WHAT IS ASKED = Lines containing the word "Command" are to be counted; state their number and nothing further.

□ □ □ □

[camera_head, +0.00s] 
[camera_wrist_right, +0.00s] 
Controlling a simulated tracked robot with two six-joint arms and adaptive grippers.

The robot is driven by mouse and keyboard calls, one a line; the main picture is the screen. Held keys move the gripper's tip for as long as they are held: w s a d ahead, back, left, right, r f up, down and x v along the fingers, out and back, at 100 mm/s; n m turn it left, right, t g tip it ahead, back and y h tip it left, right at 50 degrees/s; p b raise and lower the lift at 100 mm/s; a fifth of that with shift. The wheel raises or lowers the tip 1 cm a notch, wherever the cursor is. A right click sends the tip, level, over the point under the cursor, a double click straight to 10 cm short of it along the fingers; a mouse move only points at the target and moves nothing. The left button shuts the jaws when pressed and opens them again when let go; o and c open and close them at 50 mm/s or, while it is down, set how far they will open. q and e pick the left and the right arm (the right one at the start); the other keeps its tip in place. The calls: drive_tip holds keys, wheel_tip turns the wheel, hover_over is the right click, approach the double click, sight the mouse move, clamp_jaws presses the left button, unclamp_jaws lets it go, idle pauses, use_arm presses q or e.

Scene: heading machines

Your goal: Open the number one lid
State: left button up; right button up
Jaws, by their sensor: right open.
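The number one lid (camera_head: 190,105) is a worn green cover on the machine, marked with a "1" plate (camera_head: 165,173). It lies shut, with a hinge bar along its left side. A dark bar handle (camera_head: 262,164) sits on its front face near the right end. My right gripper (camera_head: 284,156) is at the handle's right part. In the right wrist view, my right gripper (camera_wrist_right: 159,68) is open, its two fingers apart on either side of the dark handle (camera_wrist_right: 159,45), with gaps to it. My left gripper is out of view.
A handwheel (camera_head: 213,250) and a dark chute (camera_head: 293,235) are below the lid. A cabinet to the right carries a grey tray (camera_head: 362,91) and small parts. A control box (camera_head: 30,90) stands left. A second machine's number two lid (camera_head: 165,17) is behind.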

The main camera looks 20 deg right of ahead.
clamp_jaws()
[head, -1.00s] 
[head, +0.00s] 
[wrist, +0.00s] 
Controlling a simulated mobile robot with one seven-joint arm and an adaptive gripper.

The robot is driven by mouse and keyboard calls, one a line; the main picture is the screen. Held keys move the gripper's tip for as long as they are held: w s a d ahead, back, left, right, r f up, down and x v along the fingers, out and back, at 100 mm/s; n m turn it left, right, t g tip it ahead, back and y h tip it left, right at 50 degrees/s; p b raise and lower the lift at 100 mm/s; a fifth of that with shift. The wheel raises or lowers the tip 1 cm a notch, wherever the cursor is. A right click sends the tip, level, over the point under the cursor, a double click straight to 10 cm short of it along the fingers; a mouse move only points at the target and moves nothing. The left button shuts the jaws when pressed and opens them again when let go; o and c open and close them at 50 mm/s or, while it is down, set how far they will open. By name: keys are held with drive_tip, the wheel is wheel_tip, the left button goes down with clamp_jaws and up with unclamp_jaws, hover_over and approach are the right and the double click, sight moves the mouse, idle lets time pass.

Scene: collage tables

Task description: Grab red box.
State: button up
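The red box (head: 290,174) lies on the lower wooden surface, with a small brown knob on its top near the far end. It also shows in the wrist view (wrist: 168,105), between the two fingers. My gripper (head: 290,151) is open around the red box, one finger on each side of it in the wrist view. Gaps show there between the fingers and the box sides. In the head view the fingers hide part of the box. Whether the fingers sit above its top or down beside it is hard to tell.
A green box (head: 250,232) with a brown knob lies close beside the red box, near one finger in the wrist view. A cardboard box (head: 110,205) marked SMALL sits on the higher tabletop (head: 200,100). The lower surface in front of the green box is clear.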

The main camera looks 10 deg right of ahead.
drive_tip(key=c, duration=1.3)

□ □ □ □

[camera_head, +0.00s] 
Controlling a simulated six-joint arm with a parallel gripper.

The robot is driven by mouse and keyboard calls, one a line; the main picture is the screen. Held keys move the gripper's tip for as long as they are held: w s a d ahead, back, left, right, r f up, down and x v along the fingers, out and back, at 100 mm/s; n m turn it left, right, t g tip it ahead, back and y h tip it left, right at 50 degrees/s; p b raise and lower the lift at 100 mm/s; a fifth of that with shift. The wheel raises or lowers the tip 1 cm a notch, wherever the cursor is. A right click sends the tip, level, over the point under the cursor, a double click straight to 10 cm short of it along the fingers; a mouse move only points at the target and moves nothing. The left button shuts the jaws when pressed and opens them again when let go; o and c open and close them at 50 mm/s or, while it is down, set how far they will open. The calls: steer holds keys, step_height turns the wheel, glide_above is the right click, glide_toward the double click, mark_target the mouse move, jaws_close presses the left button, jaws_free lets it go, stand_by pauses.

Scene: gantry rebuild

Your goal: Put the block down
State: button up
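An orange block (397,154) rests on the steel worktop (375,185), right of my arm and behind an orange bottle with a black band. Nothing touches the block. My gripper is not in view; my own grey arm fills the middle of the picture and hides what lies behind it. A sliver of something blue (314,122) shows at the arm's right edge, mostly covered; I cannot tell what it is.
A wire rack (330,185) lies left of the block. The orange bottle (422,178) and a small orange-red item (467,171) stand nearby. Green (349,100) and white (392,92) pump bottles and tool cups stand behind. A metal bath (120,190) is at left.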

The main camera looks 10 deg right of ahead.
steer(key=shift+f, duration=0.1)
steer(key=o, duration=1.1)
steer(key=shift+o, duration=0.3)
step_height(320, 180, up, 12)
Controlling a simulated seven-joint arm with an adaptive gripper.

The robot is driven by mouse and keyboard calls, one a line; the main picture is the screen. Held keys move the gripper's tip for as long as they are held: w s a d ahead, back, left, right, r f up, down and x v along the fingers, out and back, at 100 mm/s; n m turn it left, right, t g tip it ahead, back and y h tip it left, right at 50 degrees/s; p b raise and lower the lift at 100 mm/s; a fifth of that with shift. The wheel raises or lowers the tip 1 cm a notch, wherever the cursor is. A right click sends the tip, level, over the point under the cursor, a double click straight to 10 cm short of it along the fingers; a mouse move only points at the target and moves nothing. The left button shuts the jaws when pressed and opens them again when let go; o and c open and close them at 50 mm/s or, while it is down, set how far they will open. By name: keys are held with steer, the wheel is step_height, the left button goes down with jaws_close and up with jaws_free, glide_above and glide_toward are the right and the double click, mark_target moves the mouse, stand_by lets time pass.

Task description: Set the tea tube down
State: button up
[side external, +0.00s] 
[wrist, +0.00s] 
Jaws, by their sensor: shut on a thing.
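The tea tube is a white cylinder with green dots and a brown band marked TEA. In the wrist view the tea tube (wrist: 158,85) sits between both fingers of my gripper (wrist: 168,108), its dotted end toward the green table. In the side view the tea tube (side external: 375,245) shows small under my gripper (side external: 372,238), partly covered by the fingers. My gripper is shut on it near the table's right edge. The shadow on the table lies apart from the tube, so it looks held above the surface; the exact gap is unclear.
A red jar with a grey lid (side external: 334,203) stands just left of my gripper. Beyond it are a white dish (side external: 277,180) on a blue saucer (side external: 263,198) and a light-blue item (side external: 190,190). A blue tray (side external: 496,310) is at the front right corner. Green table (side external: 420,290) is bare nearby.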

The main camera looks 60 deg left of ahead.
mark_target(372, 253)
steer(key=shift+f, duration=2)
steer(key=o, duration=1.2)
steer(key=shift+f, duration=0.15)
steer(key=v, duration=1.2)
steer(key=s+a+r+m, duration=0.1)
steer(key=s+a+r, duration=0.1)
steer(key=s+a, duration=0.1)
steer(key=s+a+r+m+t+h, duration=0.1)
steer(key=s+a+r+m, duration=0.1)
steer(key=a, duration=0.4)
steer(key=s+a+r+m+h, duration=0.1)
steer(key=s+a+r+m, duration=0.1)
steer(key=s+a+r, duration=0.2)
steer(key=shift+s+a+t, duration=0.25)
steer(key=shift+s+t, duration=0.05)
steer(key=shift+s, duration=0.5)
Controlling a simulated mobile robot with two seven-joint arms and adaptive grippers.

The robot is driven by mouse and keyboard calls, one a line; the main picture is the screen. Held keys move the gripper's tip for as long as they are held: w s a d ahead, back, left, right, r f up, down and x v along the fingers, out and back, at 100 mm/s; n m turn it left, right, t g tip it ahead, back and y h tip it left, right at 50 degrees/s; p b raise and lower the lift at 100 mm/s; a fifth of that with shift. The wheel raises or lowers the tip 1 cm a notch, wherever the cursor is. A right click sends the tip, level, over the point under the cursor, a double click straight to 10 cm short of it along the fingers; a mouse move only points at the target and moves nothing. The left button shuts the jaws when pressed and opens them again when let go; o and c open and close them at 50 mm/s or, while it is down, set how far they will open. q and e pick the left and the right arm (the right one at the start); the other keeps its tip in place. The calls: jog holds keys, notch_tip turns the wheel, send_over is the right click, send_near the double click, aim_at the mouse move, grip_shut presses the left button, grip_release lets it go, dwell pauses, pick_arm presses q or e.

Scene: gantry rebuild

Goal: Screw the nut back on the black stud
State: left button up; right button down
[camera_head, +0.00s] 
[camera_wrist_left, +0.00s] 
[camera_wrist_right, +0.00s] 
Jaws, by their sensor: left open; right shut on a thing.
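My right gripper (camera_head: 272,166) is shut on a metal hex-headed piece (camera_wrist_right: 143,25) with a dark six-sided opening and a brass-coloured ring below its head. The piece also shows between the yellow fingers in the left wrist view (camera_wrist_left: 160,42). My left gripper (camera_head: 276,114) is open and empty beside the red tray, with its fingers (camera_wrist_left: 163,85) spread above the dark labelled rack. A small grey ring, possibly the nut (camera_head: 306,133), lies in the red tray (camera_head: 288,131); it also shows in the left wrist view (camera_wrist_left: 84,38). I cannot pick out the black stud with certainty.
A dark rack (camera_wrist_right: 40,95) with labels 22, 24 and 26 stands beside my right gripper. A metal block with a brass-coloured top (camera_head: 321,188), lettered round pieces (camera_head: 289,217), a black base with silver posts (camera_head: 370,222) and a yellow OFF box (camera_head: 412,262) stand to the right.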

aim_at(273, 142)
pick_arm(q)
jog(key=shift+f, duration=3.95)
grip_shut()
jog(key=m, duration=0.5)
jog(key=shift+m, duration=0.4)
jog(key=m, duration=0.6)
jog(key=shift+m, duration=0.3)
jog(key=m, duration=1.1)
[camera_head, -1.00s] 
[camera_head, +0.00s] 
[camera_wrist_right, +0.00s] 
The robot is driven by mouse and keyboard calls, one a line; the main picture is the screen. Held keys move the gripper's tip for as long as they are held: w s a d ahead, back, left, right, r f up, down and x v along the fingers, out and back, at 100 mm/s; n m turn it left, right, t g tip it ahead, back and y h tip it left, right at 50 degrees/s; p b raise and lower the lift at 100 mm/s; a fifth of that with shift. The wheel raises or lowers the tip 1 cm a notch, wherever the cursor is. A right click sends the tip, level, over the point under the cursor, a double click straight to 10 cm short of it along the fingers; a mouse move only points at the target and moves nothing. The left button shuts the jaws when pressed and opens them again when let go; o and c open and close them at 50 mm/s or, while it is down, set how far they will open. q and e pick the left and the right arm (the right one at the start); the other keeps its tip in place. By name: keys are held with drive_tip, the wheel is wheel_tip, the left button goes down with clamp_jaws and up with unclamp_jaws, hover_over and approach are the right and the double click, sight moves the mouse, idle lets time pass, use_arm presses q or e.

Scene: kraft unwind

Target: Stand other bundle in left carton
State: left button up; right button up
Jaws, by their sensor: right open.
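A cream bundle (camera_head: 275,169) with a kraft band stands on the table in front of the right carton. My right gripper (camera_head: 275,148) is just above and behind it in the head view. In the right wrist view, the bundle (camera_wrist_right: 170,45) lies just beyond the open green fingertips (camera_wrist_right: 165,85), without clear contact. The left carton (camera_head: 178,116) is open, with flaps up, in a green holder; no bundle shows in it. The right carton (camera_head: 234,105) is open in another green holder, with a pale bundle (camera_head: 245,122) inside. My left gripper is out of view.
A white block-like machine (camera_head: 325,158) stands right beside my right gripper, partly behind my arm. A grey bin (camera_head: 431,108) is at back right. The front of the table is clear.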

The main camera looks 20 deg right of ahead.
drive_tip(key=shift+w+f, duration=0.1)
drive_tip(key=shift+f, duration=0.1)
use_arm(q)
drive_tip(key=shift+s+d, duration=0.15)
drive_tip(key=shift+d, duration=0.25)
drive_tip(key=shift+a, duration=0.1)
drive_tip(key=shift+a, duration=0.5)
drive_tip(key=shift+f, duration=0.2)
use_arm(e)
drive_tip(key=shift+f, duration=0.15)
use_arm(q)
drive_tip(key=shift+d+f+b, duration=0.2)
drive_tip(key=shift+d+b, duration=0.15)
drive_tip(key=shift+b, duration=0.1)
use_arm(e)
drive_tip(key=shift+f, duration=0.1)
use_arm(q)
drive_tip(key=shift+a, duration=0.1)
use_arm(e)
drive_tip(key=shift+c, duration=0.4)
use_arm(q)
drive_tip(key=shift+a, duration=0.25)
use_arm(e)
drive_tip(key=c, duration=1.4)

□ □ □ □

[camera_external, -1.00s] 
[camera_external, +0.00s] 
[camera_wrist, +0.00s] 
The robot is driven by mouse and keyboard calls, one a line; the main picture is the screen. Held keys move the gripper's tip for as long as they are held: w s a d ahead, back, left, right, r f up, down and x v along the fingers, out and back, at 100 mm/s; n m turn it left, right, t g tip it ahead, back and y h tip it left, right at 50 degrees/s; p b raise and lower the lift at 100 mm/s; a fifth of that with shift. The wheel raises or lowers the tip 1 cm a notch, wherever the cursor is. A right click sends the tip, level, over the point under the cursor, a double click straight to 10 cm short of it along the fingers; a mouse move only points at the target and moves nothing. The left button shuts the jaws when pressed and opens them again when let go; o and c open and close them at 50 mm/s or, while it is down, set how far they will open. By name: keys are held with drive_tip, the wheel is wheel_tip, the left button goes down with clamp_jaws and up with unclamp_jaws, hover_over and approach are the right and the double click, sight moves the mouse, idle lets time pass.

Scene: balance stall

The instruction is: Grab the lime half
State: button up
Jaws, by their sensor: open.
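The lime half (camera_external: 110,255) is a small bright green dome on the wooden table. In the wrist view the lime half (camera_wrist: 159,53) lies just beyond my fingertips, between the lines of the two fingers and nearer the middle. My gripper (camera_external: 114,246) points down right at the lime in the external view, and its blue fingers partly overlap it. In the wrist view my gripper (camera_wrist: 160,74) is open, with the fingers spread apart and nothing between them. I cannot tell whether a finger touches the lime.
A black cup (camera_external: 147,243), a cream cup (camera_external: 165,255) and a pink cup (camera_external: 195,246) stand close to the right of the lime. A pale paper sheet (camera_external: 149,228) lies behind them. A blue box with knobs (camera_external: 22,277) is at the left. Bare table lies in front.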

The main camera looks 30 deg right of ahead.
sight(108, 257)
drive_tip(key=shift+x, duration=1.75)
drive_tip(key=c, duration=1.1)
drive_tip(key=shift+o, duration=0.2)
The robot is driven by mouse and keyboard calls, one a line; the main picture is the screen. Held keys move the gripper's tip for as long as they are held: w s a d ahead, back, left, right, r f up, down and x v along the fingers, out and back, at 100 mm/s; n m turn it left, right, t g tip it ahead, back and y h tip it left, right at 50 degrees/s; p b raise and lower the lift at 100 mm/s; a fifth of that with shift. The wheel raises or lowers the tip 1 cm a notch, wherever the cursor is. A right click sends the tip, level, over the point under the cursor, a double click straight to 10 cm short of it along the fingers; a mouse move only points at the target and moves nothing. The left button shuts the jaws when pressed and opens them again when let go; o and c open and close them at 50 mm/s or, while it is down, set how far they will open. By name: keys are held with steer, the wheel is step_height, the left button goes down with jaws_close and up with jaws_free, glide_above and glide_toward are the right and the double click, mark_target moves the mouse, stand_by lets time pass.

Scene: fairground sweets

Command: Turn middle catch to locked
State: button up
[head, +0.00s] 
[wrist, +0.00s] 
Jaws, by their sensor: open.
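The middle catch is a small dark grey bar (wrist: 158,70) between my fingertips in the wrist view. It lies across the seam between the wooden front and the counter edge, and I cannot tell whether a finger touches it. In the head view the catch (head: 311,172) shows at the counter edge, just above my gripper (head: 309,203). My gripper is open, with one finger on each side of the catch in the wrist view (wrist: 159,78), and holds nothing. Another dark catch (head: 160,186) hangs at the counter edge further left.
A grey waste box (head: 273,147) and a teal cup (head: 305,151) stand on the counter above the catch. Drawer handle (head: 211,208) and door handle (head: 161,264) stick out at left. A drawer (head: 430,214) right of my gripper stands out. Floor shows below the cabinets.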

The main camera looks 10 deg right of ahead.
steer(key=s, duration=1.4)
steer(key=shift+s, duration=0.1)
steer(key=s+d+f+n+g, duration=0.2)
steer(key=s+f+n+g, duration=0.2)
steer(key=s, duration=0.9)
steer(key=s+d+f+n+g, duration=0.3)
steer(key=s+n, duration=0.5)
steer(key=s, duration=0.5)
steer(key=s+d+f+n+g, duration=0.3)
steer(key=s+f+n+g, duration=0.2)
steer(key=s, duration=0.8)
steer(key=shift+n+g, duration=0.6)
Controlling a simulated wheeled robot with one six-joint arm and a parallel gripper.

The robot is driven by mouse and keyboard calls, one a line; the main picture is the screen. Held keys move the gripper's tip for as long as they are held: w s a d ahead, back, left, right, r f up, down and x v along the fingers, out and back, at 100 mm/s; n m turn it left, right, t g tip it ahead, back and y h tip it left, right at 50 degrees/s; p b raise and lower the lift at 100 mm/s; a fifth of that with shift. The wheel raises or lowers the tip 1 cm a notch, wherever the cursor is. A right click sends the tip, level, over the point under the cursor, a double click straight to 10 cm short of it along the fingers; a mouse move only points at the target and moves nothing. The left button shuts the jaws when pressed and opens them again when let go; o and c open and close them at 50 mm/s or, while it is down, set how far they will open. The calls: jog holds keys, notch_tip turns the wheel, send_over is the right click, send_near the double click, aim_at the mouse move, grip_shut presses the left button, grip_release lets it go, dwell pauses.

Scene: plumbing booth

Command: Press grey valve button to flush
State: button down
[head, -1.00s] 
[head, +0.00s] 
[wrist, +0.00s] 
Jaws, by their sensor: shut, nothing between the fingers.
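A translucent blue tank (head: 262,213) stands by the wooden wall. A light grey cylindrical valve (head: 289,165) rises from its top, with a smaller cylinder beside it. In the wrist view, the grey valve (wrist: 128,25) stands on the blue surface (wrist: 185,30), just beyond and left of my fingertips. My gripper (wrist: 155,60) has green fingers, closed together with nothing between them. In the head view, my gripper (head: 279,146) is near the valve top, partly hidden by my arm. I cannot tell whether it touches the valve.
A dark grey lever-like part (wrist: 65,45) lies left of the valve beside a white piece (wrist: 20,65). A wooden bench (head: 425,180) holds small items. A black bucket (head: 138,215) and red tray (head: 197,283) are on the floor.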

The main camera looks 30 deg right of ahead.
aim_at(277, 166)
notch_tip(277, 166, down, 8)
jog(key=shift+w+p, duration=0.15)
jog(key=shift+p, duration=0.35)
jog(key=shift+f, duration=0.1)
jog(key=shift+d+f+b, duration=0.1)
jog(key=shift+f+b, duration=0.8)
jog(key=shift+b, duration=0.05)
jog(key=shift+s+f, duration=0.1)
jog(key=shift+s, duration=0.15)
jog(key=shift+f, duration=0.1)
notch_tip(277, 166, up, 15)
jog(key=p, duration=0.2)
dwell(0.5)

□ □ □ □

PROBLEM SOLUTION = 2